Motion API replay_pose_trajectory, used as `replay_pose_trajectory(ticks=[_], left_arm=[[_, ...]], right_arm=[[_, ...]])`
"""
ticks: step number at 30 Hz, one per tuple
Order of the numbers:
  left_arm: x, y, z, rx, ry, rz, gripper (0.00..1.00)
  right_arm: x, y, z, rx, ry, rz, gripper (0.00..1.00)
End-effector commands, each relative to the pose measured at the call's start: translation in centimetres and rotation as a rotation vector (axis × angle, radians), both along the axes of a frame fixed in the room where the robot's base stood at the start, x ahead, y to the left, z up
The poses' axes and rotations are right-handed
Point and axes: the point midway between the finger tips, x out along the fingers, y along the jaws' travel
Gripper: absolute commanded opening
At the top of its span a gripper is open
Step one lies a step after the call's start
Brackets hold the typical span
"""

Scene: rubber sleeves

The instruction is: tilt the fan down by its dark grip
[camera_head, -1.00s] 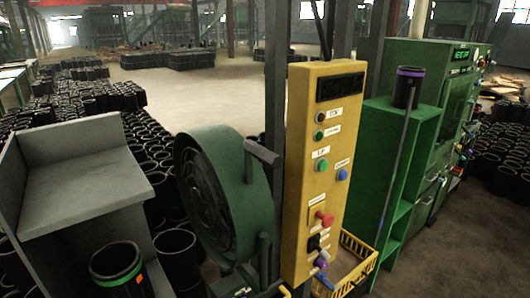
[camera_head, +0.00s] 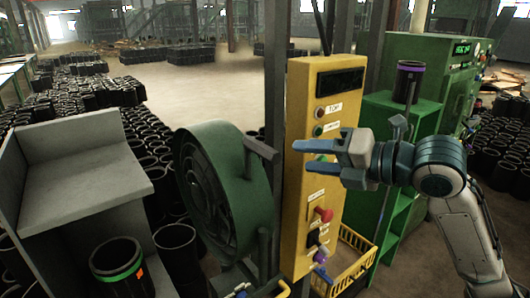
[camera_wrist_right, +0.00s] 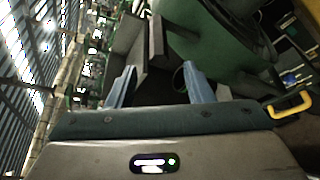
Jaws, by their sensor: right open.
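The green round fan (camera_head: 228,195) stands left of the yellow control panel in the head view, its face turned to the left. Its dark grip (camera_head: 262,151) sticks out from the upper right of its rim. My right gripper (camera_head: 297,157) is open and empty, in front of the panel and pointing left, its fingertips a little right of the grip. In the right wrist view, the fan (camera_wrist_right: 215,35) is at the top, beyond the open fingers (camera_wrist_right: 160,87). A dark bar shows between and beyond the fingers, perhaps the grip. My left gripper is not in view.
The yellow panel (camera_head: 323,90) with buttons is close behind my right gripper. A green shelf (camera_head: 400,212) with a black sleeve (camera_head: 408,82) stands to the right. A yellow basket (camera_head: 352,258) is below. A grey stand (camera_head: 85,175) and several black sleeves are at left.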

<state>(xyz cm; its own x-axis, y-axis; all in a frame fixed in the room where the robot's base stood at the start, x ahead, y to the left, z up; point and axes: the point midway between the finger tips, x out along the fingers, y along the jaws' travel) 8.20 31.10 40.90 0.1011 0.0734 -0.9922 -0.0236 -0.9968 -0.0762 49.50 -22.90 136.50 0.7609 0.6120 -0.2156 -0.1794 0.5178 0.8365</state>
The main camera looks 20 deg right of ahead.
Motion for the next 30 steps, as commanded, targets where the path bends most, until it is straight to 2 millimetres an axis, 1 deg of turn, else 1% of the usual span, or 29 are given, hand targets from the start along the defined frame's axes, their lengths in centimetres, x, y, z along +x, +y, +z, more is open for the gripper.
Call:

:::::

*The request*.
Transcribe the full listing above exactly, with the images removed.

*Output for this exercise*.
Motion API replay_pose_trajectory, used as `replay_pose_trajectory(ticks=[_], left_arm=[[_, ...]], right_arm=[[_, ...]])`
"""
ticks: step number at 30 Hz, one per tuple
Order of the numbers:
  left_arm: x, y, z, rx, ry, rz, gripper (0.00..1.00)
  right_arm: x, y, z, rx, ry, rz, gripper (0.00..1.00)
End-effector commands, each relative to the pose measured at the call's start: translation in centimetres and rotation as a rotation vector (axis × angle, radians), both along the axes of a frame fixed in the room where the robot's base stood at the start, x ahead, y to the left, z up
The poses' axes and rotations are right-handed
Point and axes: the point midway between the finger tips, x out along the fingers, y along the jaws' travel
Gripper: absolute commanded opening
At the top of its span a gripper is open
Step one lies a step after the call's start
Brackets hold the typical span
"""

Scene: rubber sleeves

The instruction is: tilt the fan down by its dark grip
[camera_head, -1.00s] 
[camera_head, +0.00s] 
[camera_wrist_right, +0.00s] 
Jaws, by their sensor: right open.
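The green round fan (camera_head: 228,195) stands left of the yellow control panel in the head view, its face turned to the left. Its dark grip (camera_head: 262,151) sticks out from the upper right of its rim. My right gripper (camera_head: 297,157) is open and empty, in front of the panel and pointing left, its fingertips a little right of the grip. In the right wrist view, the fan (camera_wrist_right: 215,35) is at the top, beyond the open fingers (camera_wrist_right: 160,87). A dark bar shows between and beyond the fingers, perhaps the grip. My left gripper is not in view.
The yellow panel (camera_head: 323,90) with buttons is close behind my right gripper. A green shelf (camera_head: 400,212) with a black sleeve (camera_head: 408,82) stands to the right. A yellow basket (camera_head: 352,258) is below. A grey stand (camera_head: 85,175) and several black sleeves are at left.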

<state>(xyz cm; its own x-axis, y-axis; all in a frame fixed in the room where the robot's base stood at the start, x ahead, y to the left, z up; point and axes: the point midway between the finger tips, x out along the fingers, y along the jaws' travel) 8.20 31.10 40.90 0.1011 0.0734 -0.9922 -0.0236 -0.9968 -0.0762 49.50 -22.90 136.50 0.7609 0.6120 -0.2156 -0.1794 0.5178 0.8365</state>
The main camera looks 20 deg right of ahead.
Motion for the next 30 steps, as commanded, targets where the path bends most, until it is straight to 2 millimetres an axis, 1 deg of turn, else 1% of the usual span, or 29 are given, hand targets from the start along the defined frame's axes, their lengths in centimetres, x, y, z along +x, +y, +z, more is open for the gripper.
Call:

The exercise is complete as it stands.